◆ **What is required**:
Repeat the data below exactly, dropping any pictures it holds.

◆ **Supplied data**:
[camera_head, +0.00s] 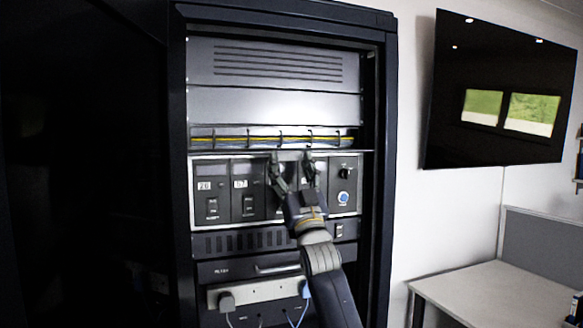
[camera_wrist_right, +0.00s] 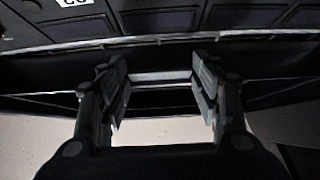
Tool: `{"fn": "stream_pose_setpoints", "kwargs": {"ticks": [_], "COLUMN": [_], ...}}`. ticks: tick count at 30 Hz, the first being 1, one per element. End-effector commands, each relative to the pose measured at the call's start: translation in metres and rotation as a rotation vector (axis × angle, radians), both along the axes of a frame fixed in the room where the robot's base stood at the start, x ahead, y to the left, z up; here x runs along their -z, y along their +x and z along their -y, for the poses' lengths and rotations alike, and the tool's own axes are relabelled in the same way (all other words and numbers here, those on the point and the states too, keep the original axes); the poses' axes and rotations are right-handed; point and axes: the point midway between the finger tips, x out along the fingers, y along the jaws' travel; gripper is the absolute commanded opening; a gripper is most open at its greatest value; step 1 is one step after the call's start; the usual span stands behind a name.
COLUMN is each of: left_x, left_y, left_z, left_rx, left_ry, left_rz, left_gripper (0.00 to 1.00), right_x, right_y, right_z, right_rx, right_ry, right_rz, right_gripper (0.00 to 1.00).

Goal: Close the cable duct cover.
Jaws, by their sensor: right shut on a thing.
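The cable duct (camera_head: 232,131) runs across the rack, with yellow cables showing, so it is open at the front. Its cover (camera_head: 235,152) shows as a thin edge along the bottom of the duct, seemingly folded down and outward. My right gripper (camera_head: 292,157) reaches up to the middle of this edge, its fingers apart. In the right wrist view the fingers (camera_wrist_right: 160,85) stand on either side of a light strip, which seems part of the cover (camera_wrist_right: 270,90). The exact contact is hard to see. My left gripper is out of view.
Below the duct is a panel (camera_head: 221,181) with switches and a blue knob (camera_head: 343,198). The rack frame (camera_head: 384,220) bounds the opening on the right. A wall screen (camera_head: 500,90) and a desk (camera_head: 500,285) are farther right.

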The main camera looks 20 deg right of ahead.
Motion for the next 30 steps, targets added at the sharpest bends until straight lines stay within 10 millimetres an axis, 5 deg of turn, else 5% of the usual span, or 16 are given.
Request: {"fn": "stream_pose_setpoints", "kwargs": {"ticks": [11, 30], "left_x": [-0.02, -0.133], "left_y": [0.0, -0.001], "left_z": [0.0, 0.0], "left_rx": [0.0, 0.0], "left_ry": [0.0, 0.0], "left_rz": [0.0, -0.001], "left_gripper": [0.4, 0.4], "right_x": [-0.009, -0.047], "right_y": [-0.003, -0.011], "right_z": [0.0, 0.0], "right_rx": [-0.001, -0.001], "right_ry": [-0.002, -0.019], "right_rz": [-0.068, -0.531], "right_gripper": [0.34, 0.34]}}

◆ **Response**:
[camera_head, +0.00s] 
[camera_wrist_right, +0.00s] 
Tool: `{"fn": "stream_pose_setpoints", "kwargs": {"ticks": [_], "COLUMN": [_], ...}}`. ticks: tick count at 30 Hz, the first being 1, one per element. End-effector commands, each relative to the pose measured at the call's start: translation in metres and rotation as a rotation vector (axis × angle, radians), both along the axes of a frame fixed in the room where the robot's base stood at the start, x ahead, y to the left, z up; here x runs along their -z, y along their +x and z along their -y, for the poses' lengths and rotations alike, and the tool's own axes are relabelled in the same way (all other words and numbers here, those on the point and the states too, keep the original axes); the poses' axes and rotations are right-handed; point and axes: the point midway between the finger tips, x out along the fingers, y along the jaws' travel; gripper is the absolute commanded opening; a gripper is most open at its greatest value; step 1 is one step after the call's start; the usual span stands behind a name.
COLUMN is each of: left_x, left_y, left_z, left_rx, left_ry, left_rz, left_gripper (0.00 to 1.00), right_x, right_y, right_z, right_rx, right_ry, right_rz, right_gripper (0.00 to 1.00).

Goal: Close the cable duct cover.
Jaws, by their sensor: right shut on a thing.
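The cable duct (camera_head: 232,131) runs across the rack, with yellow cables showing, so it is open at the front. Its cover (camera_head: 235,152) shows as a thin edge along the bottom of the duct, seemingly folded down and outward. My right gripper (camera_head: 292,157) reaches up to the middle of this edge, its fingers apart. In the right wrist view the fingers (camera_wrist_right: 160,85) stand on either side of a light strip, which seems part of the cover (camera_wrist_right: 270,90). The exact contact is hard to see. My left gripper is out of view.
Below the duct is a panel (camera_head: 221,181) with switches and a blue knob (camera_head: 343,198). The rack frame (camera_head: 384,220) bounds the opening on the right. A wall screen (camera_head: 500,90) and a desk (camera_head: 500,285) are farther right.

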The main camera looks 20 deg right of ahead.
Motion for the next 30 steps, targets added at the sharpest bends until straight lines stay within 10 millimetres an axis, 5 deg of turn, else 5% of the usual span, or 16 are given.
Request: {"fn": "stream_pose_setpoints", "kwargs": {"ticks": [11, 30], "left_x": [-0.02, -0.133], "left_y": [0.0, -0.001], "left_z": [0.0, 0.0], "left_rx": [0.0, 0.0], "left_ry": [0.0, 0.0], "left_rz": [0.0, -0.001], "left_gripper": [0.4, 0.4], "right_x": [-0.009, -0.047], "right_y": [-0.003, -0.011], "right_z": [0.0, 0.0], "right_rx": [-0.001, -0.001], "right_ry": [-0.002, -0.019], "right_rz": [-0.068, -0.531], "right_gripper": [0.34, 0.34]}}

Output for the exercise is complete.